Quels sont les défies pour les théologiens aux Philippines? De plus en plus, je m’aperçois qu’une bonne pratique missionnaire et pastorale doit être accompagnée d’une théologie solide – et qu’une bonne théologie a des effets missionnaires et pastoraux. Cela va ensemble, l’un soutient l’autre. Je suis heureux, que j’ai pris l’option d’être prêtre pendant le temps défiant de la dictature. Sous les conditions difficiles, sous lesquelles l’Église a vécu, j’ai eu ma propre inspiration par des gens de l’Église, des femmes et des hommes, de personnes d’ordre et d‘autres prêtres, qui eux ont pu donner des réponses pour des gens dans leurs moments critiques de leur vie. C’était un témoignage de la vie en direct et les réponses ne doivent pas être insipides, fictives, conçues intelligemment ou encore imaginées. Il faut un fondement théologique solide, une tradition théologique solide, etc. Ainsi, les deux s’inspirent mutuellement: la pratique pastorale et missionnaire est un enrichissement pour la théologie et vis-versa la théologie est un enrichissement de la pastorale.

En ce sens le défi des théologiens des Philippines est le même que pour l’Asie entière:

Comment menons-nous un dialogue avec les pauvres?

Comment créons-nous un dialogue culturel?

Je ne veux pas dire que c’est une compréhension étroite de la culture et de la musique, de l’art ou des coutumes. Tout ceci joue sûrement un rôle très important.

Mais en tant que culture je comprends la signification entière et existentielle des valeurs humaines; les questions de quoi donne du sens à la vie. Le défi est: comment découvrir le message chrétien pour qu’il offre à notre culture plus de vie. Les Philippines sont marquées par la migration, par la diversité et le pluralisme. Nous poursuivons le dialogue avec les autres religions. Précédemment, les Philippines étaient très catholiques, mais maintenant et aussi à cause de la migration nous nous occupons des autres visions du monde.

 

Le nouveau Pape parle du “narcissisme théologique”. Que pensez-vous de cette affirmation et que devrait se changer dans la Théologie?

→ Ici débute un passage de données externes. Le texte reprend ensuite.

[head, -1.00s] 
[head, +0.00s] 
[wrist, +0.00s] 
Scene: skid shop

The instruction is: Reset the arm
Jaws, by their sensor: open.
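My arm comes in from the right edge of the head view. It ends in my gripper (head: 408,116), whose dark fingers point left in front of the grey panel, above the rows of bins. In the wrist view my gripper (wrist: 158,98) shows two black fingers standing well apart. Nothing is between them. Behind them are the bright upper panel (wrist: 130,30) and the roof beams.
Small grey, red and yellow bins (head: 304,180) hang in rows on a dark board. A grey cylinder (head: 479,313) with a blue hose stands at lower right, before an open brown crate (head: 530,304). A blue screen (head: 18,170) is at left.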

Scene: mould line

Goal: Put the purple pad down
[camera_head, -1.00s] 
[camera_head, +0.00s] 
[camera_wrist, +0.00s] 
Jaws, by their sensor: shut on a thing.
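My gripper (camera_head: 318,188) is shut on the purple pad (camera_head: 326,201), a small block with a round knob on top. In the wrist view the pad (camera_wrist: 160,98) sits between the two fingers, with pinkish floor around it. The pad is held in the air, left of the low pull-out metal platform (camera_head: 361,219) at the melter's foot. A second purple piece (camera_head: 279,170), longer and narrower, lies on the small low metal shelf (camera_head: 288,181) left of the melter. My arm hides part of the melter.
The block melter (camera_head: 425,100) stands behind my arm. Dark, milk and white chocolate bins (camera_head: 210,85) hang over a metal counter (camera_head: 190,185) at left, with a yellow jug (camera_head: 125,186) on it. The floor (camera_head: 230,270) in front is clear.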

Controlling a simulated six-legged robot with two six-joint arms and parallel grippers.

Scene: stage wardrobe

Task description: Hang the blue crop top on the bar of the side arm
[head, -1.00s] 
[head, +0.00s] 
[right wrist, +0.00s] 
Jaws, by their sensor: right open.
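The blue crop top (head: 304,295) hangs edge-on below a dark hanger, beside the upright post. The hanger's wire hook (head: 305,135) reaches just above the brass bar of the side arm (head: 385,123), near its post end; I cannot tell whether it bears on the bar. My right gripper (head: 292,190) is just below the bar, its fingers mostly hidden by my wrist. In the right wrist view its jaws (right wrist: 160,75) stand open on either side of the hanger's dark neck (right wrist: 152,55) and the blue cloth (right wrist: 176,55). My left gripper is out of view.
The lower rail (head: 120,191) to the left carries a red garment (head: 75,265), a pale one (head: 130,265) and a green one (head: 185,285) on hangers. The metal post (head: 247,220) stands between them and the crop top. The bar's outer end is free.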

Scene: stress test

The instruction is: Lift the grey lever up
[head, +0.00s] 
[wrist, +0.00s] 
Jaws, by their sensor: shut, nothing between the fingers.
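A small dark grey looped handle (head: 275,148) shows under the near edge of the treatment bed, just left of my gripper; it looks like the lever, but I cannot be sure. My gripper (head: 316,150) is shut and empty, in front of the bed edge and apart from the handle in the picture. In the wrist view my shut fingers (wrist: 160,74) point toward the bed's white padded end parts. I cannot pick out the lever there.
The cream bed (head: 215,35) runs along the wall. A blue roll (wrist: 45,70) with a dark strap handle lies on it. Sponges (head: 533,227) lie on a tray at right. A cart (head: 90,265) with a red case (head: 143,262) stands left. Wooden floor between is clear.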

Le narcissisme est toujours une tentation. Ceci n’est pas seulement le cas pour la théologie. On trouve cela aussi dans d’autres domaines, la politique par exemple. Les politiciens aiment s’occuper d’eux-mêmes. Le narcissisme dans l’art, dans l’économie. C’est ainsi que je le vois dans la théologie. Rester entre nous peut être très entreprennent. Ceci aussi est une tentation: rien que les idées à soi, un joli bureau bien équipé avec des livres et des articles à soi. Ceci pourrait être une tentation. La théologie rien que pour la théologie? La théologie n’est pas une fin en soi. Les théologiens „professionnels“ doivent être en dialogue avec les hommes sur place, en dialogue avec la pratique de la pastorale et de la mission!

Et ici aussi il y a une relation mutuelle: La pensée théologique doit être prise au sérieux par les praticiens. Il ne doit pas seulement s’agir de petites choses, de ceci ou de cela, mais d’une base profonde de la croyance chrétienne. La théologie est au service de la prédication de l’église, de sa pastorale.

C’est pourquoi qu’il faut être d’accord avec le Saint Père – d’ailleurs pas seulement pour la théologie, mais pour l’Église toute entière. C’est un défi à prendre de surmonter l’autoréférence de l’Église, de laquelle le Saint-Père parle.

 

Le nouveau Pape exige une Église des pauvres, une Église qui va chez les pauvres. Est-ce qu’il vous reste encore le temps de rencontrer les pauvres depuis que vous êtes Archevêque de Manille?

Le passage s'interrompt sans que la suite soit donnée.